Damit ist bereits ein erster, sehr großer Einflussbereich der EU genannt. Jährlich fließen Milliarden Summen aus den Töpfen der EU in die Regionen auch Ostdeutschlands. Davon profitieren nicht zuletzt auch die Kommunen, welche sehr oft als Träger der geförderten Maßnahme oder Investition auftreten.

Die Palette zu fördernder Maßnahmen ist recht vielseitig. Oft sind es Projekte zur Berufsausbildung oder Umschulung, die von der EU unterstützt werden.

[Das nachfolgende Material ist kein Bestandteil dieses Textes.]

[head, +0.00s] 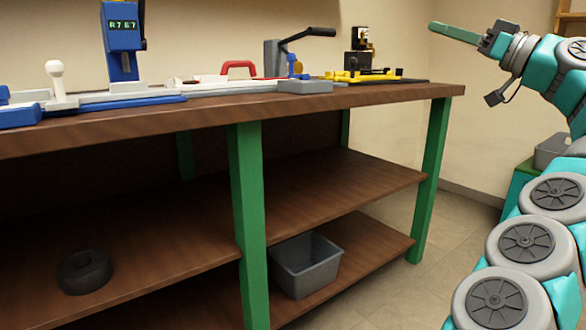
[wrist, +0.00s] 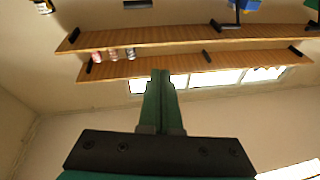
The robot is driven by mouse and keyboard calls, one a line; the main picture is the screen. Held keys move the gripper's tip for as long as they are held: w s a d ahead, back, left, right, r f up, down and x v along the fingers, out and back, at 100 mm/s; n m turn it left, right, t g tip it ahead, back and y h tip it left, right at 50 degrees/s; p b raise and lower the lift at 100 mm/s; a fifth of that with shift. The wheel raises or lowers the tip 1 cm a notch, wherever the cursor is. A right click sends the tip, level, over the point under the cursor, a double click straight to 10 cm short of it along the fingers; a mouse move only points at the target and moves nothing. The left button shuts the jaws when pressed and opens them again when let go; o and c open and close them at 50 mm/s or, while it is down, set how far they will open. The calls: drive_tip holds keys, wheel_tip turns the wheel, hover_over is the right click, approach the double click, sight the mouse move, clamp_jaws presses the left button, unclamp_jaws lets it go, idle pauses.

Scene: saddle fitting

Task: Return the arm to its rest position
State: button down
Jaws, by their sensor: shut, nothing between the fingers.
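My gripper (head: 432,26) is at the upper right of the head view, raised in the air to the right of the workbench and clear of it. Its long green fingers point left. In the wrist view my gripper (wrist: 160,74) shows its two fingers pressed together with nothing between them. Beyond the fingers are the wall and shelves, with no object near the tips.
A wooden workbench (head: 390,93) with green legs carries a blue device reading R7 E7 (head: 122,45), a red handle (head: 238,66) and a yellow fixture (head: 365,76). A grey bin (head: 305,265) and a black ring (head: 85,272) lie on lower shelves. Wall shelves (wrist: 190,40) show in the wrist view.

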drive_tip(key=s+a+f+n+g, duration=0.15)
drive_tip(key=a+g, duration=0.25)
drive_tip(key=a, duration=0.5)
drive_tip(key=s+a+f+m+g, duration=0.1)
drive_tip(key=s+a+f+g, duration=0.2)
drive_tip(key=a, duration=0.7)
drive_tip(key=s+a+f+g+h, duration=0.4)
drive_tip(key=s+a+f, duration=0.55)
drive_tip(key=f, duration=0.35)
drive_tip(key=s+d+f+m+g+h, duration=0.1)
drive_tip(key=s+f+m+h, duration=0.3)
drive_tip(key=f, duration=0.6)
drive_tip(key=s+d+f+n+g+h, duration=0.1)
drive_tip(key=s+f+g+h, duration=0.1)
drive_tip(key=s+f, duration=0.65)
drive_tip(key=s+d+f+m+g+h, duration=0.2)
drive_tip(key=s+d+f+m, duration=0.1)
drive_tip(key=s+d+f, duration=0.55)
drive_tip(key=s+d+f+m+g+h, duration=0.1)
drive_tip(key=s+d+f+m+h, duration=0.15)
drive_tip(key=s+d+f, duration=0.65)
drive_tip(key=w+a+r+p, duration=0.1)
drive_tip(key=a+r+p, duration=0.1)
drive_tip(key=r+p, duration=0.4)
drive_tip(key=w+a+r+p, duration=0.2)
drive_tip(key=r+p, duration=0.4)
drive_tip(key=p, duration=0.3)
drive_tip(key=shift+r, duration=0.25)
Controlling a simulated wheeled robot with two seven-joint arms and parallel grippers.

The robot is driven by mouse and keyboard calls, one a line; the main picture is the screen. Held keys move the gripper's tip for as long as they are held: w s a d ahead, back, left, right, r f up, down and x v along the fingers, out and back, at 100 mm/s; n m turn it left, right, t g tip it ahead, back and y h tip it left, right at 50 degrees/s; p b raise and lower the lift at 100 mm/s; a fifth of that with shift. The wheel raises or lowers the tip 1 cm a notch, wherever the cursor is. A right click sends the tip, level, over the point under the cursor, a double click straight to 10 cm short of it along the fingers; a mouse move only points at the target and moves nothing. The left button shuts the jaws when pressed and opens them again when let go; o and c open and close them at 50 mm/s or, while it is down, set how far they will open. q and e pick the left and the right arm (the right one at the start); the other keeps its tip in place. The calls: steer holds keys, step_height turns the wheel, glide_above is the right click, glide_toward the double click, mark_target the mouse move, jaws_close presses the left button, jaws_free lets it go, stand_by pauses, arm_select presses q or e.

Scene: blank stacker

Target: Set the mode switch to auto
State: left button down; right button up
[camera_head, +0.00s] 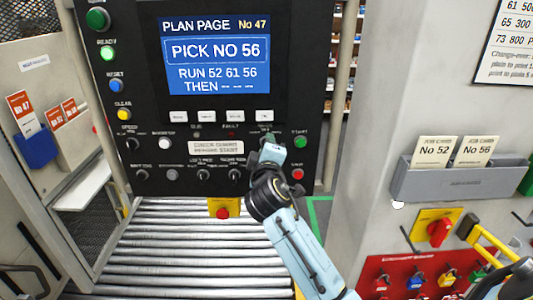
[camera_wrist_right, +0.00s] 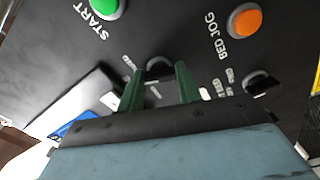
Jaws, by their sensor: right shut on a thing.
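The black control panel (camera_head: 150,150) stands upright ahead. My right gripper (camera_head: 270,147) reaches its upper knob row, left of the green START button (camera_head: 300,142). In the right wrist view the two green fingers of my right gripper (camera_wrist_right: 156,78) stand on either side of a black rotary knob, the mode switch (camera_wrist_right: 159,66), shut on it. Its label is too small and partly covered to read, so I cannot tell its setting. In the head view my gripper hides most of the knob. My left gripper is not in view.
An orange BED JOG button (camera_wrist_right: 245,21) and another black knob (camera_wrist_right: 262,84) lie close to my fingers. A screen (camera_head: 214,55) is above, a roller conveyor (camera_head: 180,250) below. A grey card holder (camera_head: 450,182) and red lock board (camera_head: 410,272) stand right.

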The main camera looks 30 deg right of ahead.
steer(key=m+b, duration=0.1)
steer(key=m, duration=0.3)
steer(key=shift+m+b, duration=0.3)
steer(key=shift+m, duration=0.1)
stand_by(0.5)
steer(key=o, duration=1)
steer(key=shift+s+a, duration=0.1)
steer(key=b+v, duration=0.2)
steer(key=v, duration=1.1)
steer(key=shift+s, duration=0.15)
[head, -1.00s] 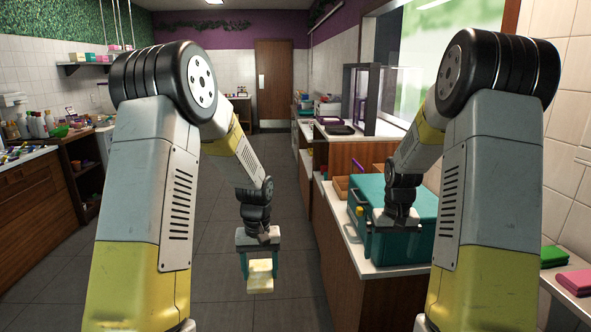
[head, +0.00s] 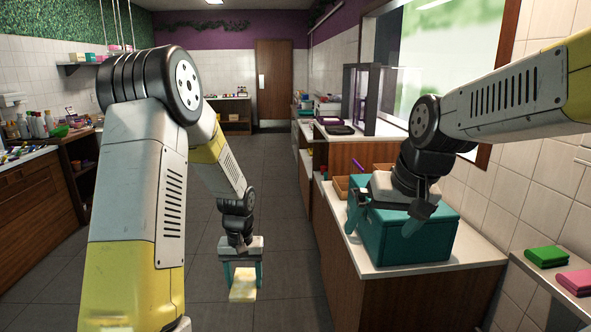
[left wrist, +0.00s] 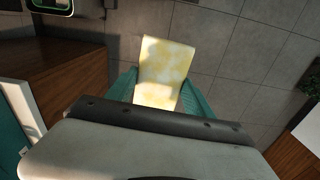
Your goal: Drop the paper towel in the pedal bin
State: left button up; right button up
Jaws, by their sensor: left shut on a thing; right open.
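A pale yellow-and-white paper towel (head: 243,287) hangs from my left gripper (head: 242,280), which is shut on it above the grey floor of the aisle. The towel (left wrist: 165,72) also shows in the left wrist view, between the teal fingers and sticking out beyond them. My right gripper (head: 386,215) is open and empty, in front of and above a teal box on the right counter. I cannot make out a pedal bin for sure. A dark object with a green edge (left wrist: 52,6) is cut off at the top left of the left wrist view; I cannot tell what it is.
The teal box (head: 405,242) stands on the right counter (head: 480,252). A green folded cloth (head: 546,256) and a pink one (head: 577,283) lie on a ledge at far right. Wooden cabinets (head: 28,205) line the left. The aisle floor (head: 277,180) is clear.

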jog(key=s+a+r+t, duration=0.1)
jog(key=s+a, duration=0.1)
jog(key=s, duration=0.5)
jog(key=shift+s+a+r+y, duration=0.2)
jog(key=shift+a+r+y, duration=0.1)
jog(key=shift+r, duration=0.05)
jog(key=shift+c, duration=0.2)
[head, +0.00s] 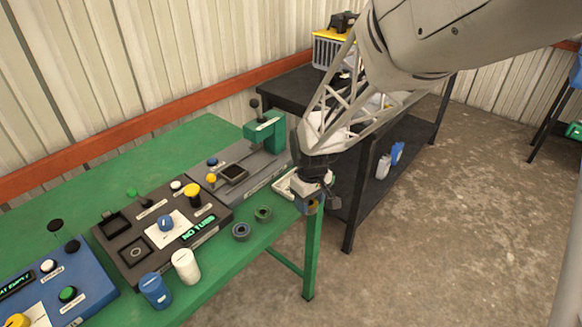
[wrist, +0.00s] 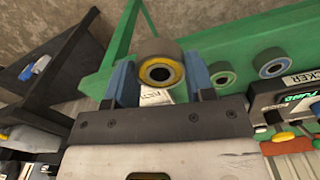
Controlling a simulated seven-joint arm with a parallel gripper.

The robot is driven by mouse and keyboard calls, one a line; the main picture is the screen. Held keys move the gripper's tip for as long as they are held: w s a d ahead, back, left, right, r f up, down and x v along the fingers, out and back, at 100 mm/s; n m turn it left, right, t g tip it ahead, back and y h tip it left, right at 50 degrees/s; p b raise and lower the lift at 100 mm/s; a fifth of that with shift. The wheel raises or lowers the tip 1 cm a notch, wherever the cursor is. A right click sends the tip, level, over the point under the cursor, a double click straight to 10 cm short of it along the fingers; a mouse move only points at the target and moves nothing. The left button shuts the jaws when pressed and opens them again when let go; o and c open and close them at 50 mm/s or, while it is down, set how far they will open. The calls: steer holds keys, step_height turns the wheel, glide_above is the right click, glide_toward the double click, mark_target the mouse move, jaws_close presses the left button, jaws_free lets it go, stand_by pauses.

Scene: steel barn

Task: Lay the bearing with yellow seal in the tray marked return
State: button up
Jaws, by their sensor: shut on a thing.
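My gripper (head: 314,200) is shut on the bearing with yellow seal (wrist: 161,72), held between its two blue fingers at the right-hand end of the green bench. The bearing also shows in the head view (head: 312,207), partly covered by the fingers.
A bearing with green seal (head: 263,213) and one with blue seal (head: 241,231) lie on the green bench (head: 215,262). A green press (head: 265,131) stands behind. A black shelf unit (head: 350,215) is to the right.

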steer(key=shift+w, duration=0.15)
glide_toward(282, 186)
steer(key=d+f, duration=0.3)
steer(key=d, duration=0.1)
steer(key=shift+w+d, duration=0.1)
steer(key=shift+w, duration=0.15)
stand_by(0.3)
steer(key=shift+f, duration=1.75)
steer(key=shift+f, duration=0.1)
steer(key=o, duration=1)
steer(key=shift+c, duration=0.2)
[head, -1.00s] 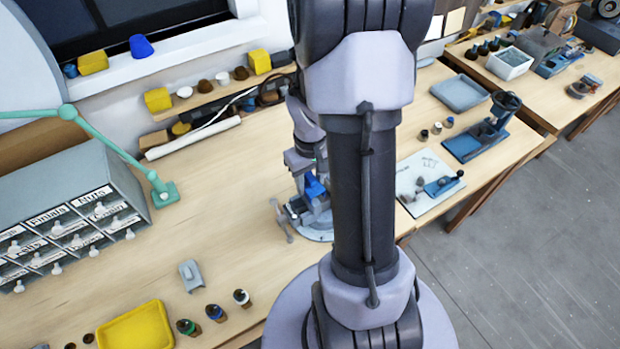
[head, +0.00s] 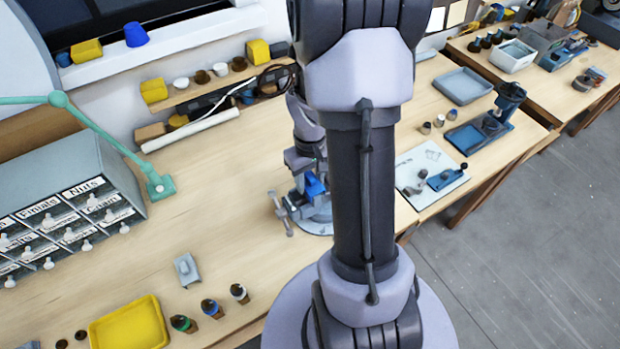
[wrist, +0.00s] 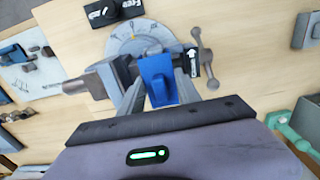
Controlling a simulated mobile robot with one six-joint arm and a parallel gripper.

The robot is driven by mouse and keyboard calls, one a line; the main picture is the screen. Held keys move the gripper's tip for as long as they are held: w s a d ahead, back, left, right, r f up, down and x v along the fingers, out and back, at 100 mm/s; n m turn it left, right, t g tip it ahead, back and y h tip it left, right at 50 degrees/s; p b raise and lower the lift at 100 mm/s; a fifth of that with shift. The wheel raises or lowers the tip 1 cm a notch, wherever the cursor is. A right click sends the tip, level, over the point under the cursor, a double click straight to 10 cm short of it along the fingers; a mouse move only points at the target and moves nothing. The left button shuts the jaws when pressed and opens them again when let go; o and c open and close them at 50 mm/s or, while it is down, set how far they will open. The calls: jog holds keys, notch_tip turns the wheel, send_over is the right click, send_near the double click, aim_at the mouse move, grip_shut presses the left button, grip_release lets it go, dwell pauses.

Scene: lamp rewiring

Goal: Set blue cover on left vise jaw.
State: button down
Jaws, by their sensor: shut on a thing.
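The blue cover (wrist: 158,80) is held between the fingers of my gripper (wrist: 160,97) in the wrist view. It also shows in the head view (head: 314,184), below my wrist. The cover is over the vise's jaw area, close to the grey jaws. I cannot tell whether it touches or sits on a jaw. The vise (wrist: 115,75) has a round, marked base and a T-bar handle at right in the wrist view. In the head view the vise (head: 313,214) is partly hidden by my arm.
A grey piece (head: 187,268) lies on the bench, left of the vise. A yellow tray (head: 130,325), small dark-topped pots and a drawer cabinet (head: 65,205) stand further left. A white board (head: 425,172) with a blue tool lies to the right. A black labelled block (wrist: 113,12) lies beyond the vise.

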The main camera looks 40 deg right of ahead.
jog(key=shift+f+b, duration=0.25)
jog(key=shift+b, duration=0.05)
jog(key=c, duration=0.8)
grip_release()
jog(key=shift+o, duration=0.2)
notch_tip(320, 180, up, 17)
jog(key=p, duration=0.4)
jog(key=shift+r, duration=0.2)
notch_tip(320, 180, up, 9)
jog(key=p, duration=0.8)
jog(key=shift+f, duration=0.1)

Einen weiteren Förderbereich stellen Investitionen in Infrastruktur und Dienstleistung dar.

In den Komplex der positiven Beeinflussung durch die EU gehören ebenfalls die Beihilfen, die wegen verschiedener Erwägungen ohne gesonderte Förderanträge und Fristen, gewissermaßen pauschal gezahlt werden, auch hier wieder über die Haushalte der Länder. Erst jüngst beschäftigte sich das EP beispielsweise mit den Beihilfen für die Abgabe und den Verbrauch von Schulmilch an Kita- und Hortkindern. Hier werden Beihilfen an die Mitgliedsstaaten gezahlt, damit die tägliche Schulmilch für entsprechende Altersgruppen möglichst preiswert abgegeben werden kann. Neben dem gesundheitspolitischen Aspekt ist diese Beihilfe, die es seit Ende der 60er Jahre gibt, hauptsächlich absatzfördernd begründet und damit auch und gerade eine marktpolitische Beihilfe. Sie wird von den Ländern kofinanziert und an die Schulmilchlieferanten weitergegeben. Die Kommunen übernehmen dann noch einen sehr geringen Eigenanteil.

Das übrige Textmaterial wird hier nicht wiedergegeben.